NFPF Treasures To Save and Project
Attention New Yorkers! Twelve films preserved through NFPF grants will be playing at “To Save and Project,” the Museum of Modern Art’s annual festival of newly restored films from archives worldwide, held January 9-30.
Eight of the films mae up a program devoted to Chicago-based experimental filmmaker Heather McAdams, whose works, dating from 1980 to 1995, are primarily assembled from found footage and view the detritus of American culture through an antic feminist lens. The films were preserved by the Chicago Film Society through a 2021 NFPF Federal Grant and a 2022 Avant-Garde Masters Grant (awarded in conjunction with The Film Foundation, with funding provided by the Hobson/Lucas Family Foundation).

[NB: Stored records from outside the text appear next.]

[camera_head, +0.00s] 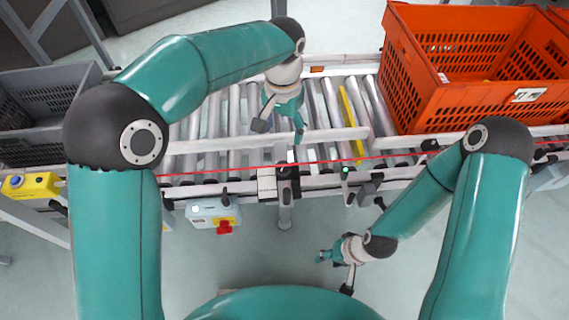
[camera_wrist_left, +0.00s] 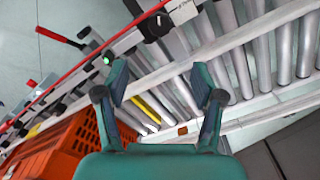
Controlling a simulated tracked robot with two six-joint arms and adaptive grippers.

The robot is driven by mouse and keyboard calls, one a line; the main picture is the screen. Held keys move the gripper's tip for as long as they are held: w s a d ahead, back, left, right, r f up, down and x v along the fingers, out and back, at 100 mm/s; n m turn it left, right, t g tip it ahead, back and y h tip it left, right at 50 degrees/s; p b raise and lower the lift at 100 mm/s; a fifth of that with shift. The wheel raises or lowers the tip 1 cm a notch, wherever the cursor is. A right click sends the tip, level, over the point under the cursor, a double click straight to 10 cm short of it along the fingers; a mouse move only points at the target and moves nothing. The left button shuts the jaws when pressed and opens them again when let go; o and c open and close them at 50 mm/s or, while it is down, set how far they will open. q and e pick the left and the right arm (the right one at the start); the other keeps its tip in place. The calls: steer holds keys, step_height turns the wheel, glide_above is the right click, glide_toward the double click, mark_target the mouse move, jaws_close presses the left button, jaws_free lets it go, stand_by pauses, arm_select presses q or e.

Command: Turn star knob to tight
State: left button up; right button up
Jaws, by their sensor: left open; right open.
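A dark knob (camera_wrist_left: 155,27), which looks like the star knob, sits on the conveyor's side rail beside a pale label plate at the top of the left wrist view. In the head view, a dark fitting (camera_head: 287,188) at the same part of the rail seems to be this knob; its star shape and setting are too small to tell. My left gripper (camera_head: 279,129) is open and empty over the rollers, just behind the rail and apart from the knob. Its spread fingers (camera_wrist_left: 160,82) show in the wrist view. My right gripper (camera_head: 335,272) is open and empty over the floor in front of the conveyor.
An orange tote (camera_head: 420,118) stands on the conveyor at right. A grey crate (camera_head: 40,145) is at far left. A red line (camera_head: 230,166) runs along the rail. A control box (camera_head: 205,209) with a red switch hangs below the rail. A green light (camera_head: 345,170) is right of the knob.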

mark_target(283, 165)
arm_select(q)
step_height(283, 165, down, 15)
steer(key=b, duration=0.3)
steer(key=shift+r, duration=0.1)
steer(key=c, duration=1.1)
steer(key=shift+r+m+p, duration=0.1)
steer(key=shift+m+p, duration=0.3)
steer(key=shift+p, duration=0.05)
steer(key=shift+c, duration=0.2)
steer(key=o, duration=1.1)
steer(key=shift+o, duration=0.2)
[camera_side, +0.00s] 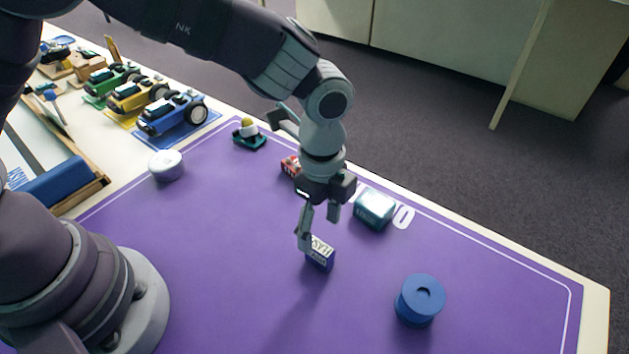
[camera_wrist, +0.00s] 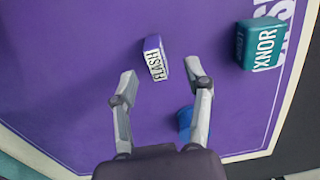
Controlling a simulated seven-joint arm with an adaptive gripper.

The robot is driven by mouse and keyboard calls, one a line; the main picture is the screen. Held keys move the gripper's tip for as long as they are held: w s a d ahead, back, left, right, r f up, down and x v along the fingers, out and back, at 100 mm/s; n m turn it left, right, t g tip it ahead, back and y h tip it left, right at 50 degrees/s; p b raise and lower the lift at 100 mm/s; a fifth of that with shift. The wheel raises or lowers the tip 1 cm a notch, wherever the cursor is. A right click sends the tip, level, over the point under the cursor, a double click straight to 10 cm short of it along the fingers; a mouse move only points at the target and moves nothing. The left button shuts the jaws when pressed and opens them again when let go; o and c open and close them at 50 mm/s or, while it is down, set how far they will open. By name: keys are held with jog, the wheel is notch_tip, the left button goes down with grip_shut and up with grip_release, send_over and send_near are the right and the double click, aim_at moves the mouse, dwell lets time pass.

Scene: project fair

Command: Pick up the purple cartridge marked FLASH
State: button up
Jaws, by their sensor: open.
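The purple cartridge marked FLASH (camera_side: 320,253) stands on the purple mat near the middle of the side view, with a white label. In the wrist view the cartridge (camera_wrist: 155,58) sits just beyond the fingertips, roughly between their lines and a little nearer the left finger. My gripper (camera_side: 319,228) is open and empty above the mat, close to the cartridge; one finger partly overlaps it in the side view. In the wrist view both fingers of my gripper (camera_wrist: 160,80) are spread apart. I cannot tell the exact height gap.
A teal XNOR cartridge (camera_side: 374,208) stands to the right. A blue cylinder (camera_side: 420,299) is at front right. A red-and-white item (camera_side: 291,166), a small green-based piece (camera_side: 249,134) and a white round puck (camera_side: 166,165) lie farther back. Toy cars (camera_side: 172,115) stand at the left.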

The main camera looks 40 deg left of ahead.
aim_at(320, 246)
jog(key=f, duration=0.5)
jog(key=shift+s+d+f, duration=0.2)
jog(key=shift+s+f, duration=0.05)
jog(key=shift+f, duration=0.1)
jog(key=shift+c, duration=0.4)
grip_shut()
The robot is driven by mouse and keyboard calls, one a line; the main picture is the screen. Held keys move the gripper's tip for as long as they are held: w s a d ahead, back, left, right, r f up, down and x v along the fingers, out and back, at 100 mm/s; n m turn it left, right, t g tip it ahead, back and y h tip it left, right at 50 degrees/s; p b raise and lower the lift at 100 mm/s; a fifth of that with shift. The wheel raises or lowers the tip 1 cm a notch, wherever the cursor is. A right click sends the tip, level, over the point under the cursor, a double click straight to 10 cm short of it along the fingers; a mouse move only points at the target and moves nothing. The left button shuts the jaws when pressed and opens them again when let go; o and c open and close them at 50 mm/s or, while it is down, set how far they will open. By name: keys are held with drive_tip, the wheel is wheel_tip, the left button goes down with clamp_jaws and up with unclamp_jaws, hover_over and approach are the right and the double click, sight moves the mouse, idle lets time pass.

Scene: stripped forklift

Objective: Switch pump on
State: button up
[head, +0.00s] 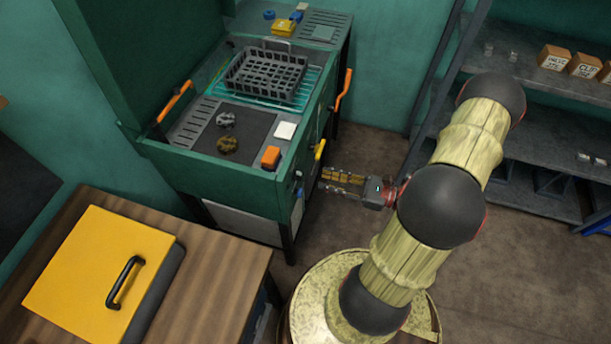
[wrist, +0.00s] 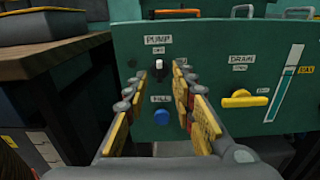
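The pump switch (wrist: 159,68) is a small white-tipped toggle on a dark base, below a PUMP label on the green panel (wrist: 210,60) in the wrist view. A smaller label above it is too small to read surely. My gripper (wrist: 160,76) is open, its yellow-padded fingers left and right of the switch in the picture. I see no contact with the switch, and the remaining gap to it is hard to judge.
A blue FILL button (wrist: 161,116) sits below the switch. A yellow DRAIN handle (wrist: 244,98) and a level gauge (wrist: 284,83) are to its right. A wooden bench (head: 205,275) with a yellow case (head: 95,275) stands left. Shelving (head: 535,110) stands right.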

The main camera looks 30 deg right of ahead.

Two other titles were saved through federal grants awarded to west coast archives. After the Earthquake/Después del Terremoto (1979), preserved by the Berkeley Art Museum/Pacific Film Archive, is a fiction short detailing the experiences of Nicaraguan refugees in San Francisco, made by Lourdes Portillo and Nina Serrano. The White Heather (1919), preserved by the San Francisco Silent Film Festival, is a melodrama directed by the silent-era pioneer Maurice Tourneur, and climaxes in an underwater fight filmed through the Williamson Submarine tube.
Lastly, two titles are freshly completed 2024 federal grant projects. Pittsburgh Sound + Image preserved We Are Universal (1971), created by activist and Blackside Inc. alumnus Billy Jackson. Inspired by the “Black is Beautiful” movement, the short documentary features interviews with notable Black artists and leaders such as Jesse Jackson and Quincy Jones. Elijah Pierce: Woodcarver (1974), preserved by Ohio State University, is a short profile of Elijah Pierce, son of a former slave and a self-taught folk artist who received a National Heritage Fellowship. Based in Columbus, Ohio he owned and operated a barbershop that also housed the art studio where he created intricate narrative wood carvings such “Slavery Time” and “Elijah Escapes the Mob,” both featured in the film, which will also screen on February 20 at Ohio University’s Wexner Center for the Arts.